(Tool calls from robot episodes)
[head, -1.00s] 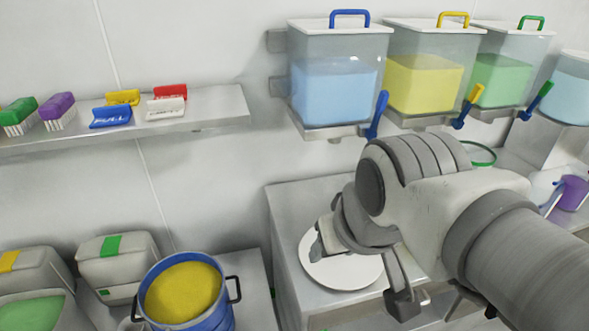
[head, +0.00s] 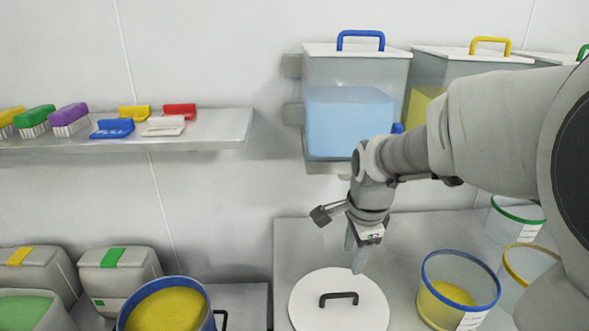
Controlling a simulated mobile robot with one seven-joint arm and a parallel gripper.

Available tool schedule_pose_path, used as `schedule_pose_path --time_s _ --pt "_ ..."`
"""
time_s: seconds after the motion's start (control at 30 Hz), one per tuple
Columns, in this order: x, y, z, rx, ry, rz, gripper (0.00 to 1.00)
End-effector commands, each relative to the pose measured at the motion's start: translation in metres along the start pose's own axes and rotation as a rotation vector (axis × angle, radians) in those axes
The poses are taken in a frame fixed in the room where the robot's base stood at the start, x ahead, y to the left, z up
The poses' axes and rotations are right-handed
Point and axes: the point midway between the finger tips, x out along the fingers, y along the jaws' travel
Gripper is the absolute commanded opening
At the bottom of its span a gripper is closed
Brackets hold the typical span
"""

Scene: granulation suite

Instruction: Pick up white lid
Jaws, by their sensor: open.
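The white lid (head: 310,300) is a round disc with a dark arched handle (head: 338,297). It lies flat on the grey metal counter at the lower middle of the head view, and its whole top shows except near the bottom edge. My gripper (head: 354,253) is above and slightly behind the lid, pointing down. Its fingers are open, with nothing between them, and they appear apart from the handle.
A bucket with blue rim (head: 459,283) and yellow powder stands right of the lid, near a yellow-rimmed container (head: 526,262) and a green-rimmed one (head: 515,217). A blue pot (head: 170,303) is at lower left. A blue-filled hopper (head: 349,110) hangs above my gripper.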

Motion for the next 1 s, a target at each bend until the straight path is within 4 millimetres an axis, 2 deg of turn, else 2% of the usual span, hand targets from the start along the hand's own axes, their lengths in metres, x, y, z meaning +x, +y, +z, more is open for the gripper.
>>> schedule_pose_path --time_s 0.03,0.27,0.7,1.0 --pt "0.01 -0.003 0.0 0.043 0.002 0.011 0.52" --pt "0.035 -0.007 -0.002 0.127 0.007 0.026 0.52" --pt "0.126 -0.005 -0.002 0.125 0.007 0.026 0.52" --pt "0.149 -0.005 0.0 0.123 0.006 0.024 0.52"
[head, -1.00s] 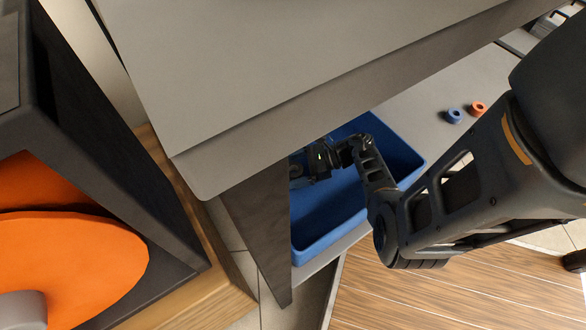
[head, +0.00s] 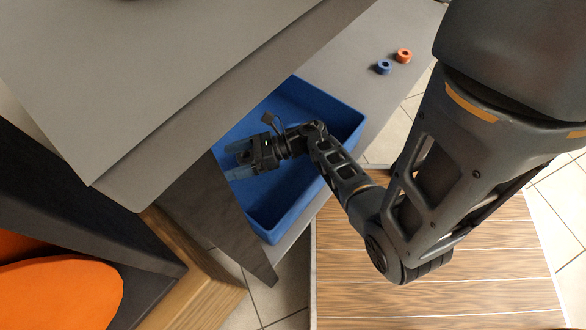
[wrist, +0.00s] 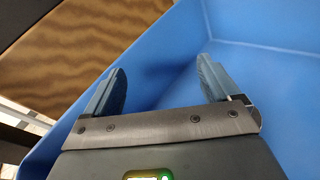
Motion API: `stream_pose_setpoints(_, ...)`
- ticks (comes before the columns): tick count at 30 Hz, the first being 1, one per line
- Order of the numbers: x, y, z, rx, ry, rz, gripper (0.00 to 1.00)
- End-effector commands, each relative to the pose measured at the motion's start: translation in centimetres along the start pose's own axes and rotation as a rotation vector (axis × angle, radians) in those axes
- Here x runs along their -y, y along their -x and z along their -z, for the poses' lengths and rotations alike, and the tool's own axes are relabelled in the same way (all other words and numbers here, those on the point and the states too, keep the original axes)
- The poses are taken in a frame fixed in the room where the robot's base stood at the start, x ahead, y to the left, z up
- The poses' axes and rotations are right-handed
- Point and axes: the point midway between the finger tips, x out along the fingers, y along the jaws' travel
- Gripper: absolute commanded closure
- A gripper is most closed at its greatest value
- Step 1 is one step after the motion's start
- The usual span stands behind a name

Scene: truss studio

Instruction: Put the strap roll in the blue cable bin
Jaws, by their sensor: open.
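The blue cable bin (head: 330,109) sits on the grey lower shelf under an overhanging grey upper surface. My gripper (head: 230,160) is over or inside the bin, toward its left side; its height above the floor of the bin is hard to tell. In the wrist view its two fingers (wrist: 162,75) stand apart with nothing between them, and blue bin walls lie around them. Two small rings, one blue (head: 383,67) and one orange (head: 403,55), lie on the shelf beyond the bin; I cannot tell whether either is the strap roll. Part of the bin's inside is hidden by my arm.
The grey upper surface (head: 150,90) overhangs the bin's left side, with a grey side panel (head: 215,215) below it. A dark case with an orange disc (head: 60,295) stands at lower left. The shelf near the rings is otherwise clear.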

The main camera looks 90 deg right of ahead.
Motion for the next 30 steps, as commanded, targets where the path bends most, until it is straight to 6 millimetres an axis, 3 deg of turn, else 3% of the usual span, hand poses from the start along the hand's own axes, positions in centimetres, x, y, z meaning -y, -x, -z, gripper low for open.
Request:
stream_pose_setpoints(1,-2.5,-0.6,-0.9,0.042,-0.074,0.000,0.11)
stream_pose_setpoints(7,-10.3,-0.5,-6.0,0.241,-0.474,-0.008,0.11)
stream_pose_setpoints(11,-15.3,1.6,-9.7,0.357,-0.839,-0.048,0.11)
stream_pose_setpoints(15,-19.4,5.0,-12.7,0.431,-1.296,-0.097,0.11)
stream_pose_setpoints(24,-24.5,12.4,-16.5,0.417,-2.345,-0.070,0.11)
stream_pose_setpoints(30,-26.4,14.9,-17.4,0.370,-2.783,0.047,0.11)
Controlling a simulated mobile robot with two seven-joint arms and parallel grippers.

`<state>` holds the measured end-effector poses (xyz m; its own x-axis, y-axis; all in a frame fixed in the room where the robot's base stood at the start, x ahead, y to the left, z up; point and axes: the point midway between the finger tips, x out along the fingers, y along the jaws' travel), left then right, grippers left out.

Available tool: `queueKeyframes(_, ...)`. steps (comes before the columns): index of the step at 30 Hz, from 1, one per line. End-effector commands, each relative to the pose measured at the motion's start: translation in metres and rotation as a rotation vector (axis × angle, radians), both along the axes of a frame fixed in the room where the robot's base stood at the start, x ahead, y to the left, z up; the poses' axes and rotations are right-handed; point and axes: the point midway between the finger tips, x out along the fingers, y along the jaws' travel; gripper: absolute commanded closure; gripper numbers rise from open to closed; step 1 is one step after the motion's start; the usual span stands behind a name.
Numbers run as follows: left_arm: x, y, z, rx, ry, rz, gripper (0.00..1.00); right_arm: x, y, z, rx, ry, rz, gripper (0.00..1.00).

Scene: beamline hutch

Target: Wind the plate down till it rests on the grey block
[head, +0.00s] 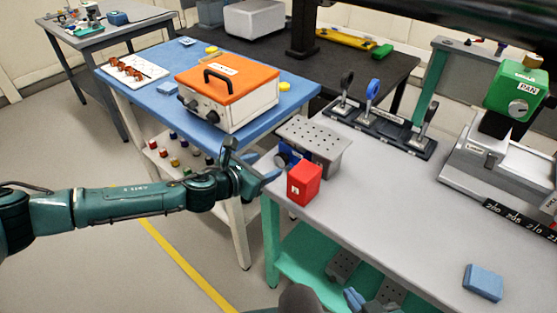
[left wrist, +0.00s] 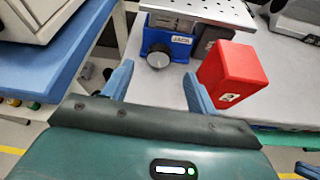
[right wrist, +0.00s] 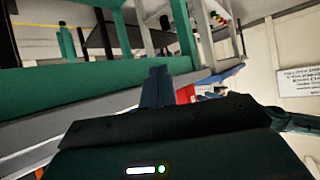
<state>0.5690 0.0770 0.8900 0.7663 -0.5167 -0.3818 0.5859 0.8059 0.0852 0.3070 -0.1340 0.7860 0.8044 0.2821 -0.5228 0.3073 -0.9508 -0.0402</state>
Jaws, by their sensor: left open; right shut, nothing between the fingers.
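The perforated metal plate (head: 314,136) sits on top of a blue jack near the left edge of the grey bench. In the left wrist view the plate (left wrist: 205,10) shows at the top, above the blue jack (left wrist: 168,42) and its dark knob (left wrist: 158,60). A dark grey block (left wrist: 214,42) stands beside the jack under the plate; whether they touch cannot be told. My left gripper (head: 264,166) is open and empty, its fingers (left wrist: 157,86) short of the knob and either side of it. My right gripper (head: 355,299) is shut and empty, low at the bench's front.
A red block (head: 304,184) stands just in front of the plate, close to my left gripper's right finger. A blue table (head: 150,95) with an orange-topped case (head: 228,92) lies left. A rack with clamps (head: 380,125) is behind. The bench's front middle is clear except a blue block (head: 483,282).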

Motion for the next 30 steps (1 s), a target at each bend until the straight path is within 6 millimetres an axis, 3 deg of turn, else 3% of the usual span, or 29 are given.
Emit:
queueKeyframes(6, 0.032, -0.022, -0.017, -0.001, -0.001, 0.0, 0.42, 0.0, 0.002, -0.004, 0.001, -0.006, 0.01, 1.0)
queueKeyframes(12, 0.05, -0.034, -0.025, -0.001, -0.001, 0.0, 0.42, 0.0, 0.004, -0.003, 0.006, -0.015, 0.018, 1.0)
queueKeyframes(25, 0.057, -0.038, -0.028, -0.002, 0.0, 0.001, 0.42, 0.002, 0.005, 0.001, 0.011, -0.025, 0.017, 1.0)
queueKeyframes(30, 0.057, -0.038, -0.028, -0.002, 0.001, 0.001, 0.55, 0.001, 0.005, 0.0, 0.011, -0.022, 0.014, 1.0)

# What is needed
The records above are to be quoted exactly, with all pictures left out.

# Result
[head, -1.00s] 
[head, +0.00s] 
Controlling a simulated mobile robot with one seven-joint arm and a parallel gripper.

Available tool schedule_pose_path, used as `schedule_pose_path --time_s _ --pt "_ ..."`
"""
time_s: seconds after the motion's start (control at 30 Hz), one per tuple
Columns, in this order: x, y, z, rx, ry, rz, gripper (0.00 to 1.00)
End-effector commands, each relative to the pose measured at the motion's start: translation in metres along the start pose's own axes and rotation as a rotation vector (axis × angle, radians) in those axes
The poses are taken in a frame fixed in the room where the robot's base stood at the start, x ahead, y to the left, z up
The poses' axes and rotations are right-handed
Point and axes: the point midway between the finger tips, x out along the fingers, y along the jaws' travel
Gripper is the absolute commanded opening
At the bottom of its span a gripper is closed
Brackets hold the typical span
"""

Scene: granulation suite

Instruction: Pick up white lid
Jaws, by their sensor: open.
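The white lid (head: 310,300) is a round disc with a dark arched handle (head: 338,297). It lies flat on the grey metal counter at the lower middle of the head view, and its whole top shows except near the bottom edge. My gripper (head: 354,253) is above and slightly behind the lid, pointing down. Its fingers are open, with nothing between them, and they appear apart from the handle.
A bucket with blue rim (head: 459,283) and yellow powder stands right of the lid, near a yellow-rimmed container (head: 526,262) and a green-rimmed one (head: 515,217). A blue pot (head: 170,303) is at lower left. A blue-filled hopper (head: 349,110) hangs above my gripper.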

Motion for the next 1 s, a target at each bend until the straight path is within 4 millimetres an axis, 2 deg of turn, else 2% of the usual span, hand targets from the start along the hand's own axes, their lengths in metres, x, y, z meaning +x, +y, +z, more is open for the gripper.
>>> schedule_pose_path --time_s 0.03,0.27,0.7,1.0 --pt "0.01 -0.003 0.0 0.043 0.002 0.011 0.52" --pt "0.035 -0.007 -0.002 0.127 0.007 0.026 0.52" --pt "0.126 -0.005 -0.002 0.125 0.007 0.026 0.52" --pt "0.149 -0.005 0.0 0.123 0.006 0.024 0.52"
[head, -1.00s] 
[head, +0.00s] 
[wrist, +0.00s] 
Motion API: `stream_pose_setpoints(_, ...)`
- ticks (comes before the columns): tick count at 30 Hz, the first being 1, one per line
- Order of the numbers: x, y, z, rx, ry, rz, gripper (0.00 to 1.00)
- End-effector commands, each relative to the pose measured at the motion's start: translation in centimetres along the start pose's own axes and rotation as a rotation vector (axis × angle, radians) in those axes
- Here x runs along their -y, y along their -x and z along their -z, for the poses' lengths and rotations alike, and the tool's own axes are relabelled in the same way (all other words and numbers here, those on the point and the states too, keep the original axes)
- The poses are taken in a frame fixed in the room where the robot's base stood at the start, x ahead, y to the left, z up
- The poses' axes and rotations are right-handed
- Point and axes: the point midway between the finger tips, x out along the fingers, y along the jaws' travel
- Gripper: absolute commanded closure
- A gripper is most closed at its greatest value
- Step 1 is one step after the motion's start
- The usual span stands behind a name

Scene: truss studio

Instruction: Put the strap roll in the blue cable bin
Jaws, by their sensor: open.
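The blue cable bin (head: 330,109) sits on the grey lower shelf under an overhanging grey upper surface. My gripper (head: 230,160) is over or inside the bin, toward its left side; its height above the floor of the bin is hard to tell. In the wrist view its two fingers (wrist: 162,75) stand apart with nothing between them, and blue bin walls lie around them. Two small rings, one blue (head: 383,67) and one orange (head: 403,55), lie on the shelf beyond the bin; I cannot tell whether either is the strap roll. Part of the bin's inside is hidden by my arm.
The grey upper surface (head: 150,90) overhangs the bin's left side, with a grey side panel (head: 215,215) below it. A dark case with an orange disc (head: 60,295) stands at lower left. The shelf near the rings is otherwise clear.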

The main camera looks 90 deg right of ahead.
Motion for the next 30 steps, as commanded, targets where the path bends most, until it is straight to 6 millimetres an axis, 3 deg of turn, else 3% of the usual span, hand poses from the start along the hand's own axes, positions in centimetres, x, y, z meaning -y, -x, -z, gripper low for open.
Request:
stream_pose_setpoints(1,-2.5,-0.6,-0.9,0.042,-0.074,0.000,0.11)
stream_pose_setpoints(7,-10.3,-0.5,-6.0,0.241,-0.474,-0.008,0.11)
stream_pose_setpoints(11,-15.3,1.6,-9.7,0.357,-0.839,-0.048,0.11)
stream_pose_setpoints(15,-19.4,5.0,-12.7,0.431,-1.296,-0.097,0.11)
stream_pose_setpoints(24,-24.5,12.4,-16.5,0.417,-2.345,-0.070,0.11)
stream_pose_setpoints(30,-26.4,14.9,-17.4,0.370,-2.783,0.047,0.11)
Controlling a simulated mobile robot with two seven-joint arms and parallel grippers.

`<state>` holds the measured end-effector poses (xyz m; its own x-axis, y-axis; all in a frame fixed in the room where the robot's base stood at the start, x ahead, y to the left, z up; point and axes: the point midway between the finger tips, x out along the fingers, y along the jaws' travel), left then right, grippers left out.

Available tool: `queueKeyframes(_, ...)`. steps (comes before the columns): index of the step at 30 Hz, from 1, one per line. End-effector commands, each relative to the pose measured at the motion's start: translation in metres and rotation as a rotation vector (axis × angle, radians), both along the axes of a frame fixed in the room where the robot's base stood at the start, x ahead, y to the left, z up; the poses' axes and rotations are right-handed; point and axes: the point midway between the finger tips, x out along the fingers, y along the jaws' travel; gripper: absolute commanded closure; gripper numbers rise from open to closed; step 1 is one step after the motion's start; the usual span stands behind a name.
Numbers run as follows: left_arm: x, y, z, rx, ry, rz, gripper (0.00..1.00); right_arm: x, y, z, rx, ry, rz, gripper (0.00..1.00).

Scene: beamline hutch

Target: Wind the plate down till it rests on the grey block
[head, +0.00s] 
[left wrist, +0.00s] 
[right wrist, +0.00s] 
<state>0.5690 0.0770 0.8900 0.7663 -0.5167 -0.3818 0.5859 0.8059 0.0852 0.3070 -0.1340 0.7860 0.8044 0.2821 -0.5228 0.3073 -0.9508 -0.0402</state>
Jaws, by their sensor: left open; right shut, nothing between the fingers.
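The perforated metal plate (head: 314,136) sits on top of a blue jack near the left edge of the grey bench. In the left wrist view the plate (left wrist: 205,10) shows at the top, above the blue jack (left wrist: 168,42) and its dark knob (left wrist: 158,60). A dark grey block (left wrist: 214,42) stands beside the jack under the plate; whether they touch cannot be told. My left gripper (head: 264,166) is open and empty, its fingers (left wrist: 157,86) short of the knob and either side of it. My right gripper (head: 355,299) is shut and empty, low at the bench's front.
A red block (head: 304,184) stands just in front of the plate, close to my left gripper's right finger. A blue table (head: 150,95) with an orange-topped case (head: 228,92) lies left. A rack with clamps (head: 380,125) is behind. The bench's front middle is clear except a blue block (head: 483,282).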

Motion for the next 30 steps (1 s), a target at each bend until the straight path is within 6 millimetres an axis, 3 deg of turn, else 3% of the usual span, or 29 are given.
Emit:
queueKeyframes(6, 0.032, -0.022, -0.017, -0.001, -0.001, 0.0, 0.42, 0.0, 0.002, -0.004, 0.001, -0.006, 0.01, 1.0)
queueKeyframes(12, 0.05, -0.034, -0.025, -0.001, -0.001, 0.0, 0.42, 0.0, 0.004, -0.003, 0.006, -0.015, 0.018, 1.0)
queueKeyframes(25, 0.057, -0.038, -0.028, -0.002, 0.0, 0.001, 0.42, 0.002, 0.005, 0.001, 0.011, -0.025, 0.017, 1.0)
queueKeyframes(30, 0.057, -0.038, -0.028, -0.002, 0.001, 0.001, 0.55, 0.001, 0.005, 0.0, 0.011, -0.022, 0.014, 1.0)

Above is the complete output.